Assignment 2: Buffer Manager#

Description#

For the second programming assignment, you will design and implement a buffer manager that handles page management for a database system. The buffer manager will allow pages to be loaded, locked, and accessed concurrently by multiple threads. The core functionality of the buffer manager includes fetching pages from disk, storing them in memory, managing page replacement using the 2Q caching policy, and ensuring efficient thread-safe access to pages. Your implementation should support concurrency and ensure the correct reading and writing of pages to disk.

This assignment involves a fair amount of code, and we strongly recommend starting early to ensure sufficient time for debugging and testing.

Key Requirements#

Locks and Concurrency#

  • Use std::shared_mutex via FrameLockTable to handle shared/exclusive access to pages. Pages locked in shared mode can be accessed by multiple readers, while exclusive locks are required for write access.

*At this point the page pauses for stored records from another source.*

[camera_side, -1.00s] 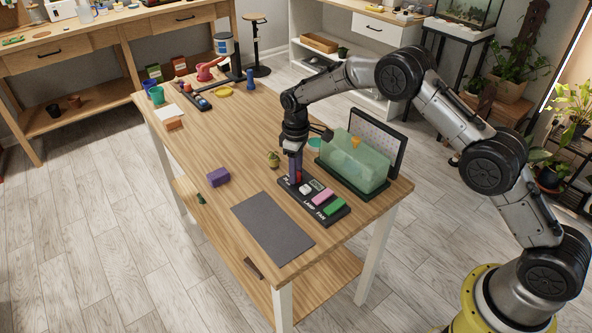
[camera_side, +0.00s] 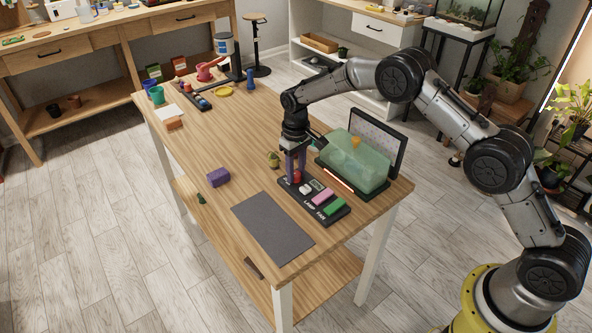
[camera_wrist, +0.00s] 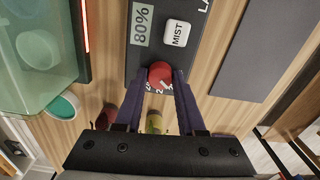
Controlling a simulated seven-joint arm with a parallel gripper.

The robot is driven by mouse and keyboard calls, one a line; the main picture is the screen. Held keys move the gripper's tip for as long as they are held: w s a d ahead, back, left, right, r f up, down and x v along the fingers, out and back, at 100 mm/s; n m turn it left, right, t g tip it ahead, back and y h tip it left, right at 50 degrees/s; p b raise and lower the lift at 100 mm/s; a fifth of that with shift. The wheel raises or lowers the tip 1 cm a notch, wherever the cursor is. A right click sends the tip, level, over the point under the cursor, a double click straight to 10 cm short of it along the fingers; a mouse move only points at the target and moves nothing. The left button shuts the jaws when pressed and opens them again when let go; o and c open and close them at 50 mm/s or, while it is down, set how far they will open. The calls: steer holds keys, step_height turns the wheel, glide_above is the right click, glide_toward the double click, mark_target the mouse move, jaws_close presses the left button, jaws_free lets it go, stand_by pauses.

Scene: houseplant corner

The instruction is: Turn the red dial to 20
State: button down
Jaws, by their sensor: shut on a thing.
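The red dial (camera_wrist: 160,74) sits at the end of a dark control panel (camera_wrist: 141,60) on the wooden table. My gripper (camera_wrist: 159,78) has its two purple fingers closed on the dial, one on each side. In the side view the red dial (camera_side: 297,177) shows between the fingers of my gripper (camera_side: 294,179), which points down at the panel.
A white MIST button (camera_wrist: 177,33) is close to the dial. Pink (camera_side: 322,197) and green (camera_side: 334,207) buttons are farther along. A translucent green case (camera_side: 355,165) stands behind the panel, with a glowing orange strip (camera_side: 335,178) along its front. A small cactus (camera_side: 272,159) is near my gripper.

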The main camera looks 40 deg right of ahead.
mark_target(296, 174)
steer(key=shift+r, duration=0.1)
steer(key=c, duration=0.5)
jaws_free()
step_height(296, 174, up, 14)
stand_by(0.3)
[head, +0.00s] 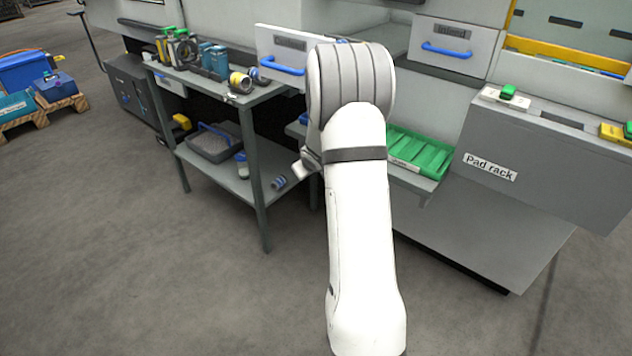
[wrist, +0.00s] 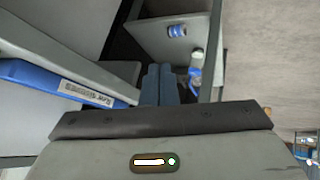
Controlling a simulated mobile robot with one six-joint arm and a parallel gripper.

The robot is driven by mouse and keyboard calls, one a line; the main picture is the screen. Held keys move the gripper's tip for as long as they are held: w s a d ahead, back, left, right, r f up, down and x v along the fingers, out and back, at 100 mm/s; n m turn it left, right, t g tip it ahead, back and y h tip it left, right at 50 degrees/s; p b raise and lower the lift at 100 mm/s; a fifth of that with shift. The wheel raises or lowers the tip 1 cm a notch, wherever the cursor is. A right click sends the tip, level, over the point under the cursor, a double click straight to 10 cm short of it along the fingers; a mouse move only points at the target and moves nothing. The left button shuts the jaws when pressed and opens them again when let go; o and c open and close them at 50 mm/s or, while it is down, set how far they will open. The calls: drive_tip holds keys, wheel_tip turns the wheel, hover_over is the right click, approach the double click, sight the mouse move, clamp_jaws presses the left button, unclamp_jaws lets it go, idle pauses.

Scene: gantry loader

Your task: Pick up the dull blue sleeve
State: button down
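A small dull blue cylinder, which looks like the sleeve (head: 278,183), lies on the lower shelf of the workbench, near its right end. It also shows as a blue sleeve (wrist: 177,31) with a pale band in the upper middle of the wrist view. My gripper shows in the wrist view, with two slate-coloured fingers (wrist: 161,84) side by side and no visible gap or object between them. The sleeve is beyond the fingertips and apart from them. In the head view my arm hides most of the gripper.
A white bottle with blue parts (head: 242,165) and a grey basket (head: 213,142) stand on the lower shelf (head: 235,183). Cylinders and other parts crowd the bench top. A green tray (head: 420,154) and the pad rack (head: 545,150) are right. Floor in front is clear.

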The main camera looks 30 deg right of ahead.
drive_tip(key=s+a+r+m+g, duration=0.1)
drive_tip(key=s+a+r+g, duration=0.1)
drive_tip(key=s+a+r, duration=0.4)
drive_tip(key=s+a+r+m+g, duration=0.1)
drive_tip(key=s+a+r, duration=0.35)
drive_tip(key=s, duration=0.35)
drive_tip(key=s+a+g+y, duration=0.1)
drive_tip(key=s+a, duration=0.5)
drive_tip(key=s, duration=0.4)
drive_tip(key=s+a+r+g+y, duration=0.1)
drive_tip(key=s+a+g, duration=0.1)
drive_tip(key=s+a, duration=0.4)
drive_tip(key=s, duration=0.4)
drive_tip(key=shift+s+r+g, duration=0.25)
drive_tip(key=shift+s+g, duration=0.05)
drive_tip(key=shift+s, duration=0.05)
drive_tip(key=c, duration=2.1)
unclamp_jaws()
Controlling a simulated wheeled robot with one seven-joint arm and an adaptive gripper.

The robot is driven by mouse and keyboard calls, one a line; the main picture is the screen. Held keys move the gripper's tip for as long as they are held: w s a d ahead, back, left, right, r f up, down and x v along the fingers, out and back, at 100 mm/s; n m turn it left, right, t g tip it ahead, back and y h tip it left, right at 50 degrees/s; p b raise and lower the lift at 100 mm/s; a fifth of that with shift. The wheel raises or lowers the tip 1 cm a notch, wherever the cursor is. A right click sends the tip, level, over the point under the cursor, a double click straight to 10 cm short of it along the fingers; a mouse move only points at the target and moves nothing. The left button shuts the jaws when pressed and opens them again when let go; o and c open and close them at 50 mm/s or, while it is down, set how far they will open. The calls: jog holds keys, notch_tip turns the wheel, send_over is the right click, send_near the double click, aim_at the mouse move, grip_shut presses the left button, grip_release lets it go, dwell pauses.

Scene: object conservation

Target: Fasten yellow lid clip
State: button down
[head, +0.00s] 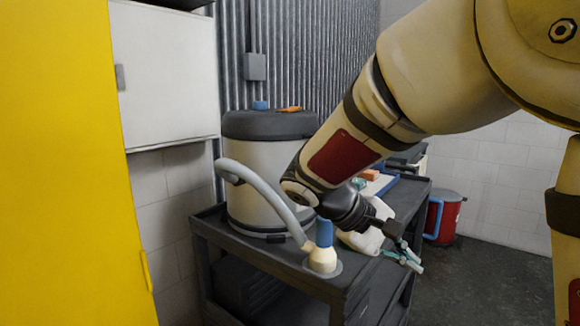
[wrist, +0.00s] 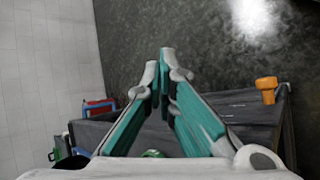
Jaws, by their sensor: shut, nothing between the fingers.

  • When fixing a page, increment the use counter to track how many threads are accessing the page. Decrement this counter when the page is unfixed.

  • Ensure that locks are held for the shortest possible duration, especially during disk I/O operations, to improve concurrency.

2Q Replacement Strategy#

  • Pages start in the FIFO queue when first loaded into memory. If they are accessed again while still in the FIFO queue, they are moved to the LRU queue.

  • When evicting pages, attempt to evict pages from the FIFO queue first. If all FIFO pages are still in use, eviction should occur from the LRU queue.

  • Dirty pages (modified pages) must be written back to disk before eviction. This operation should be done under an exclusive lock.

BufferFrame Dirty Flag#

  • Modified pages should be marked as dirty. Dirty pages must be written to disk when evicted to prevent data loss. Track when a page is modified and handle the flushing of dirty pages during eviction.

Implementation Overview#

We provide skeleton code required to implement the buffer manager. The lab is structured into a modular layout, separating interfaces (headers) and implementation. You will complete your implementation entirely within the src/buffer/buffer_manager.cpp file. All header files located in the src/include/ directory are read-only and contain the definitions of the classes and methods you must implement. The key classes include:

  • Page: A simple wrapper around a fixed-size page (4096 bytes) of raw memory. This is the basic unit of storage managed by the buffer manager.

  • BufferFrame: This class handles individual pages. It stores metadata such as page IDs, dirty flags, and whether the page is locked exclusively. A frame stores exactly one single page. If a page is “pinned”, that means it’s undergoing some operation (read/write) and it cannot be removed from a cache. However, it does not directly manage concurrency or page eviction.

  • BufferManager: This class controls concurrency, page replacement, and the 2Q page replacement strategy. It is responsible for managing shared and exclusive locks, page eviction, and fixing/unfixing pages. You will implement these operations, ensuring proper thread safety and efficient page access.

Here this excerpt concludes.